In response to the current wave of unsolved, ritualistic murders, Manila’s police chief flies in a buddy from the NYPD, hoping he can breathe new life into a stagnant investigation. Posing as a journalist on holiday, Lieutenant Adam Rourke suspects the hot-headed proprietor of “The Barrio Club” to be the masked killer, especially when he gets word of shady dealings at his previous establishment.
This masked antagonist, donning a visage not unlike that of Marvel Comics' "The Thing," perches himself on low-hanging branches, waiting to pounce on female passerby and drain them of their precious bodily fluids. Locals speculate that our meticulous killer may be a member of an ancient blood cult, but detectives on the case chalk this up to superstition, figuring a deranged loner is a more likely suspect.

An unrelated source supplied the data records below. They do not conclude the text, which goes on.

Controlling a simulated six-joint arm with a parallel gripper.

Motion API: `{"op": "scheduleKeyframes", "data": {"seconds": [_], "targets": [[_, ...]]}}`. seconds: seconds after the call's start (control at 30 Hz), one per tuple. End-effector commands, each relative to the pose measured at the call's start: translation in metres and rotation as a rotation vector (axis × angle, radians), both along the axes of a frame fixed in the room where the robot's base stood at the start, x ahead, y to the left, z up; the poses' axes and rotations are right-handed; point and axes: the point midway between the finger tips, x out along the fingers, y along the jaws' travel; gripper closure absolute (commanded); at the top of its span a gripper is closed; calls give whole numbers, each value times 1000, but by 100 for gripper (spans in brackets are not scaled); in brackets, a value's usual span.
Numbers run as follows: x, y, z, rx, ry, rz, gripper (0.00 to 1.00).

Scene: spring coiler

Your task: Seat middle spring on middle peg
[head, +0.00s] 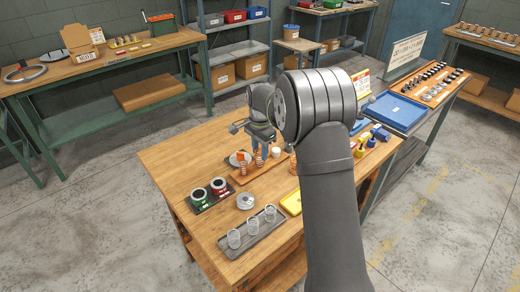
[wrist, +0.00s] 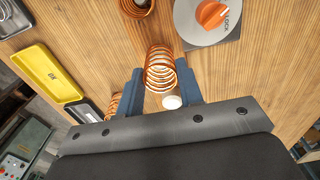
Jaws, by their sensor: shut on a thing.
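My gripper (wrist: 160,70) is shut on a copper-coloured coil spring (wrist: 160,68), with a blue finger on each side of it. Two similar springs show in the wrist view, one at the top edge (wrist: 136,6) and one partly hidden beside the left finger (wrist: 112,104). A round white piece (wrist: 172,102) lies close below the held spring in the picture; whether they touch cannot be told. In the head view the springs (head: 243,168) stand along a brown wooden board (head: 262,174) under my gripper. The middle peg cannot be made out.
A grey disc with an orange LOCK knob (wrist: 212,14) is close to the held spring. A yellow tray (wrist: 48,73) lies to the left.

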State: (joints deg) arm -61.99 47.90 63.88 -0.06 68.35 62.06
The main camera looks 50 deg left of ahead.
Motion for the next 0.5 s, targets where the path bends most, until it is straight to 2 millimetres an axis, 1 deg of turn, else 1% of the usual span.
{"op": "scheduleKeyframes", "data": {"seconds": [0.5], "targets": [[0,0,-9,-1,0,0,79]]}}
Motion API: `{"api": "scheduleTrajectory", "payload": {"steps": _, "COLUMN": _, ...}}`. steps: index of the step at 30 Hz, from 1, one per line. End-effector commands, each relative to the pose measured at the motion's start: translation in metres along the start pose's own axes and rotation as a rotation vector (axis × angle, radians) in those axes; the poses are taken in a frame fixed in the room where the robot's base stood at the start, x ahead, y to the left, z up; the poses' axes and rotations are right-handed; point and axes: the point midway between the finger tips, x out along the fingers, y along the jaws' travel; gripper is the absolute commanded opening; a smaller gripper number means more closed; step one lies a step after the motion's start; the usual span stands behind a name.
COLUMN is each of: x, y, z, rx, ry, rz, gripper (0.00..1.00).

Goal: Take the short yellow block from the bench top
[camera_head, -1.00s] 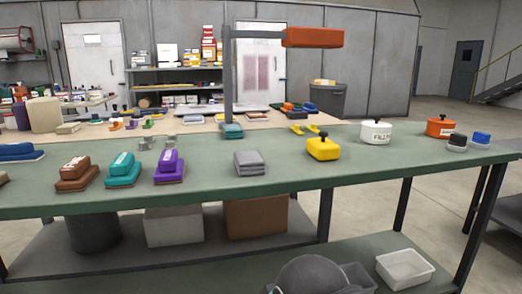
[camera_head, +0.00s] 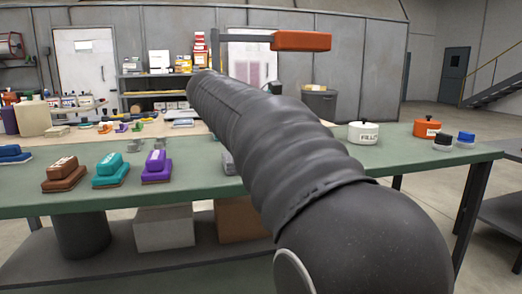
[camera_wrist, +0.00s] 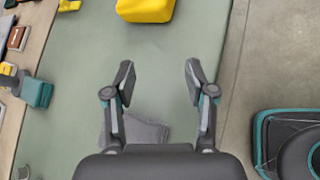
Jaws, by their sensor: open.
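A yellow block (camera_wrist: 146,8) lies on the green bench top (camera_wrist: 160,45), cut off by the top edge of the wrist view. My arm hides it in the head view. My gripper (camera_wrist: 160,75) is open and empty above the bench, with the yellow block beyond its fingertips and slightly left. A smaller yellow piece (camera_wrist: 70,5) shows at the top left of the wrist view.
A grey block (camera_wrist: 148,131) lies below my gripper, partly covered by it. A teal block (camera_wrist: 37,92) is to the left. A white pot (camera_head: 363,132) and an orange pot (camera_head: 427,129) stand at the bench's right. Purple (camera_head: 156,167), teal and brown blocks stand left.

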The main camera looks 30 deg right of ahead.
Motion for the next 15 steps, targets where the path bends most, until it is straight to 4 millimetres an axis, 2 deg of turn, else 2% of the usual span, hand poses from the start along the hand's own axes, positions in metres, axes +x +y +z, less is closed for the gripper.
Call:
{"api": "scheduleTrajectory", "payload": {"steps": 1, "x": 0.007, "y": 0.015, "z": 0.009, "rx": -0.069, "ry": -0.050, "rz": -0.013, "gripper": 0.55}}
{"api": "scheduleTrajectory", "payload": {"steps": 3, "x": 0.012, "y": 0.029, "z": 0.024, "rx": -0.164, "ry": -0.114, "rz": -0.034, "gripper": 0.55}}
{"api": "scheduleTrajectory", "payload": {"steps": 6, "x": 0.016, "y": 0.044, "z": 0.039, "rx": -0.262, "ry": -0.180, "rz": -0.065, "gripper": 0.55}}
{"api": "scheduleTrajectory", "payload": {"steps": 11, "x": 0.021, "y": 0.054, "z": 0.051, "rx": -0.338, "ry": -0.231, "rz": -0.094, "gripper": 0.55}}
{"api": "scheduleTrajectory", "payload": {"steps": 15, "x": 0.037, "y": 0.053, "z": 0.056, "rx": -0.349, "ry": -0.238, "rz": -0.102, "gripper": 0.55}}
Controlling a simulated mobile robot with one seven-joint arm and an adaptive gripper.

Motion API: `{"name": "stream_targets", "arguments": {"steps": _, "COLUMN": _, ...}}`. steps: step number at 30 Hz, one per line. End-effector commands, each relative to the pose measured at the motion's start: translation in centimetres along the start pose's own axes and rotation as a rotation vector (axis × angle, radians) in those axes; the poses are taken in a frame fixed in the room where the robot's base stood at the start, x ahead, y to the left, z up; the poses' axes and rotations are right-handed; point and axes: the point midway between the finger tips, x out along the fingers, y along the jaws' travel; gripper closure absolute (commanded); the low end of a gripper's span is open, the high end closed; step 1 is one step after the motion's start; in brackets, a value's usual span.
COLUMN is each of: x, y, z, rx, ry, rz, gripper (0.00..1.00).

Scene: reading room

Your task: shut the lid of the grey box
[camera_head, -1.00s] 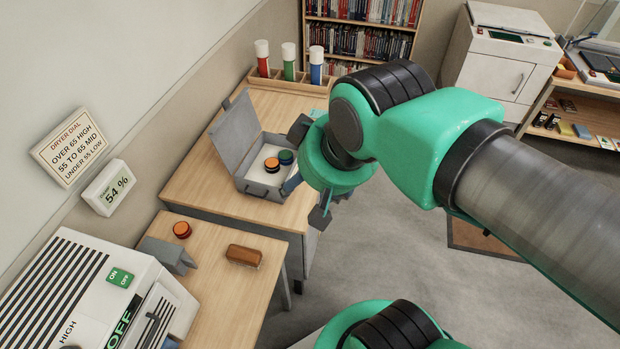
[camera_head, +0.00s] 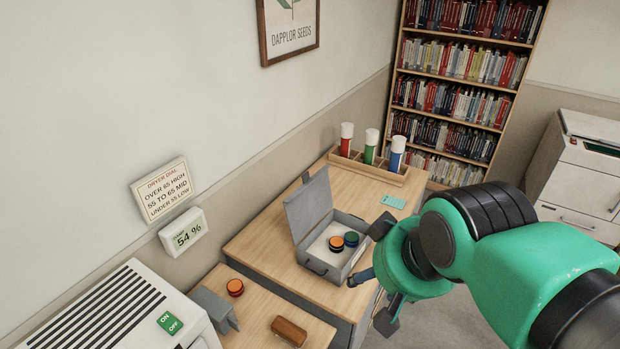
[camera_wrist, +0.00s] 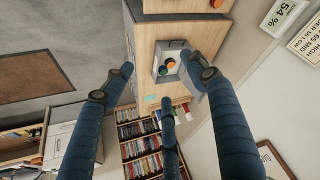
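The grey box (camera_head: 322,262) stands on the wooden table with its lid (camera_head: 309,206) raised, leaning back toward the wall. The box also shows in the wrist view (camera_wrist: 161,76), beyond my fingers, with the lid partly hidden by the right-hand finger. My gripper (camera_head: 377,300) is to the right of the box in the head view, apart from it. In the wrist view its fingers (camera_wrist: 160,95) are spread wide with nothing between them.
A rack (camera_head: 376,171) with white-capped red, green and blue tubes stands at the table's back. A teal card (camera_head: 393,201) lies behind the box. An orange disc (camera_head: 235,287), a grey holder (camera_head: 213,309) and a brown block (camera_head: 289,331) are on the nearer table.

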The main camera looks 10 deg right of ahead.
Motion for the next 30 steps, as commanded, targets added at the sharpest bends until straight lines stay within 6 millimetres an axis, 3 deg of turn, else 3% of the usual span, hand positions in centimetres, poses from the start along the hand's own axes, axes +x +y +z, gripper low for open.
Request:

The mystery itself is pretty anemic and unfolds with nary a twist or turn. Much of the film's narrative drive is carried by Rourke's unique sense of humor, one that isn't deterred by the inappropriateness of cracking jokes about murder victims. He also isn’t afraid to get handsy with the police chief's sister, groping her when he's horny or slapping her around if she gives him any lip. If he wasn't dropping obnoxious one-liners to himself incessantly, like some proto-John McClane, it'd be easy to pass him off as an incompetent and corrupt cop. Hell, he even blows off following a cocktail waitress into the woods moments before she's abducted and killed. Despite this and a handful of other transgressions, you're still rooting for the chain-smoking philanderer, probably because he's as concerned about the investigation as you are.
Other morale boasters come by way of titillating dance numbers and the sexy striptease of a soundtrack, which pulsates with tribal bongo and slinky jazz flute. The sounds add texture to "Barrio Club" sequences and make up for the surprising lack of incidental music. Visually, the film is framed in an artful manner and the black-and-white photography is crisp, adding atmosphere and shadow.
Well-respected assistant director, Newt Arnold, known for his work on Blade Runner and The Godfather: Part II, does an admirable job with the material and his confident fight scenes and action sequences make him an obvious choice for future work on The Getaway, Sorcerer and Bloodsport.
Though the film meanders and keeps its bloody, if mild, payoff for the last reel, Blood Thirst is a watchable and brief drive-in number that would play a perfect second bill to The Awful Dr. Orloff or Nightmare Castle. It's humorous and exotic enough to keep your interest on a dark and rainy night.